(Rows from a robot dataset)
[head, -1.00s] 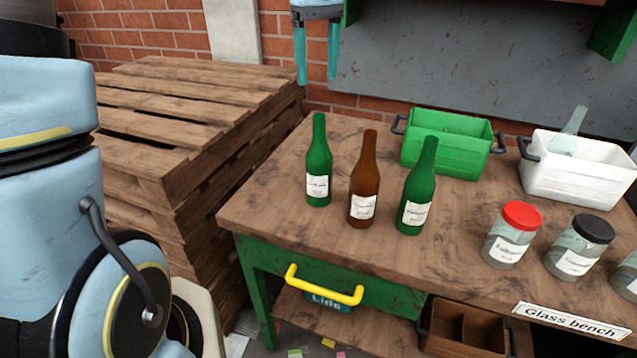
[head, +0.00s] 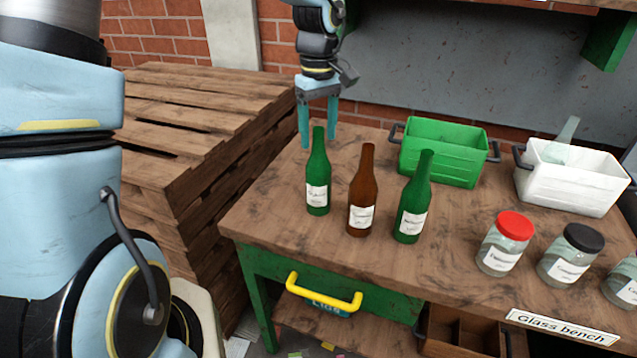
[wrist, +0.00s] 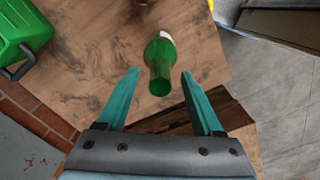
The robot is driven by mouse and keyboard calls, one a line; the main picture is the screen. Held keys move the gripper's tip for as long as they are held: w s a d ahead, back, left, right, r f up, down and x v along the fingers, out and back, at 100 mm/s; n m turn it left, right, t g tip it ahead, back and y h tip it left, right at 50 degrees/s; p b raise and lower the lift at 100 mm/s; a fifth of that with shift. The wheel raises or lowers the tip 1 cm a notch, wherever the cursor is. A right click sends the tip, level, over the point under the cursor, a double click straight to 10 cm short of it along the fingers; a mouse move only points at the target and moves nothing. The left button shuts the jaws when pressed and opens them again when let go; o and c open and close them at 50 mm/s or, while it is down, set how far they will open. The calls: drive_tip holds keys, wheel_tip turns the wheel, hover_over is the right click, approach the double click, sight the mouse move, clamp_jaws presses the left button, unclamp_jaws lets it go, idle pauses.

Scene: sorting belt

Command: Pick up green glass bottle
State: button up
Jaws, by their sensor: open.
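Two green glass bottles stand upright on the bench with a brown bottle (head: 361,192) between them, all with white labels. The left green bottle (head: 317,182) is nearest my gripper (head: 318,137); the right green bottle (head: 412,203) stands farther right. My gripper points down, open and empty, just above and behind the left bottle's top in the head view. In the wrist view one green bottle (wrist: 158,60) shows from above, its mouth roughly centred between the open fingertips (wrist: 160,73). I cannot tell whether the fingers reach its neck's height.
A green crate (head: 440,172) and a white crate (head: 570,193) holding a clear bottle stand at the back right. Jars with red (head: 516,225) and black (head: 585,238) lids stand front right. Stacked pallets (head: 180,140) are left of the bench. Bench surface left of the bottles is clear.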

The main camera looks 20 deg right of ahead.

...

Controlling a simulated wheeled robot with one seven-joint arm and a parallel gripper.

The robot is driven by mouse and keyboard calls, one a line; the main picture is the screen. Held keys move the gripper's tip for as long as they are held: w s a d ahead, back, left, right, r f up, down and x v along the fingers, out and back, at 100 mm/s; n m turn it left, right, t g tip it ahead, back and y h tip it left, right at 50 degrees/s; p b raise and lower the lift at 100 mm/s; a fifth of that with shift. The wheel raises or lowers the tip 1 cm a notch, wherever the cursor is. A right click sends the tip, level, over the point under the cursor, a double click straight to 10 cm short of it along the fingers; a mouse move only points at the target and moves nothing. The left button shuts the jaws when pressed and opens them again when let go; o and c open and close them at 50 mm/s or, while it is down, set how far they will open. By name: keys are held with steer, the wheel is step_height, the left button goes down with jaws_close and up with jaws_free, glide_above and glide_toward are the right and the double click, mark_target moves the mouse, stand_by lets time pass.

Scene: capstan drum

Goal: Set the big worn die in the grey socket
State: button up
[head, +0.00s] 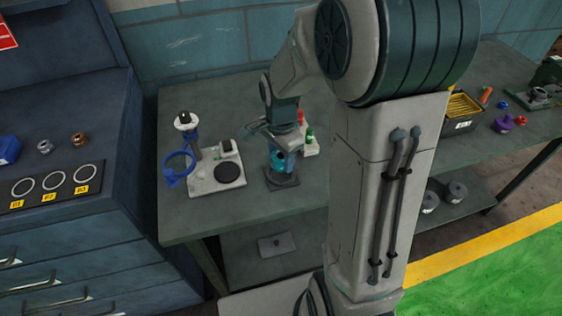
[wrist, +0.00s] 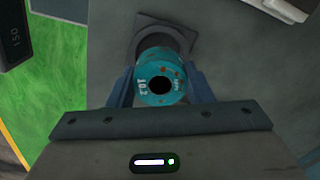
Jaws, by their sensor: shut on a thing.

---

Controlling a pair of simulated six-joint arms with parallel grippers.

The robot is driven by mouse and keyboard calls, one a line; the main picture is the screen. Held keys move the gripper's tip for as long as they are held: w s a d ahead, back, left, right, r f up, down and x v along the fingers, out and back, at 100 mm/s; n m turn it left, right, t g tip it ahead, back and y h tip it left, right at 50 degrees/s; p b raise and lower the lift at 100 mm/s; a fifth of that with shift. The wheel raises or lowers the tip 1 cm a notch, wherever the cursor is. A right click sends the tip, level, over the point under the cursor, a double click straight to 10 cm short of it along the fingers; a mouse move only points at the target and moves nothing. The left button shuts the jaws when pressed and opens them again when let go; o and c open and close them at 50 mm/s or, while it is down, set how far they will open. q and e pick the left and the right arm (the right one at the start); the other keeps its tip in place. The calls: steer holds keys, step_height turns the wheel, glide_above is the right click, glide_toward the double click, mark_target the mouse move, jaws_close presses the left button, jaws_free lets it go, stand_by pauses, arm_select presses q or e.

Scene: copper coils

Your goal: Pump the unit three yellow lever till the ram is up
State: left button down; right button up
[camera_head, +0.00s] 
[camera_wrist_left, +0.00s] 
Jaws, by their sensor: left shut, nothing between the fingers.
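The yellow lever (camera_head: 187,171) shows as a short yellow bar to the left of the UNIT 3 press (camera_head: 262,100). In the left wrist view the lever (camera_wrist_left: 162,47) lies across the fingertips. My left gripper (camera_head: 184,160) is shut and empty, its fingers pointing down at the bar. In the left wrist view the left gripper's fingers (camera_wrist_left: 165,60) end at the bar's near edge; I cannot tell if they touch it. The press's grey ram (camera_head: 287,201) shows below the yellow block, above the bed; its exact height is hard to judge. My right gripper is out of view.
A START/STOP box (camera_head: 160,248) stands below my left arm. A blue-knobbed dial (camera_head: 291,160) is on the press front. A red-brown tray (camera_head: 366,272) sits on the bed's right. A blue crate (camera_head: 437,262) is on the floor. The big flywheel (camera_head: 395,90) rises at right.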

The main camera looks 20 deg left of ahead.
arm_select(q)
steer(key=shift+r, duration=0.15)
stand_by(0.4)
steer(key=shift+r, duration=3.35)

■ EXERCISE DESCRIPTION
Copy out all lines above that include the string "Scene".

■ TASK OUTPUT
Scene: sorting belt
Scene: capstan drum
Scene: copper coils

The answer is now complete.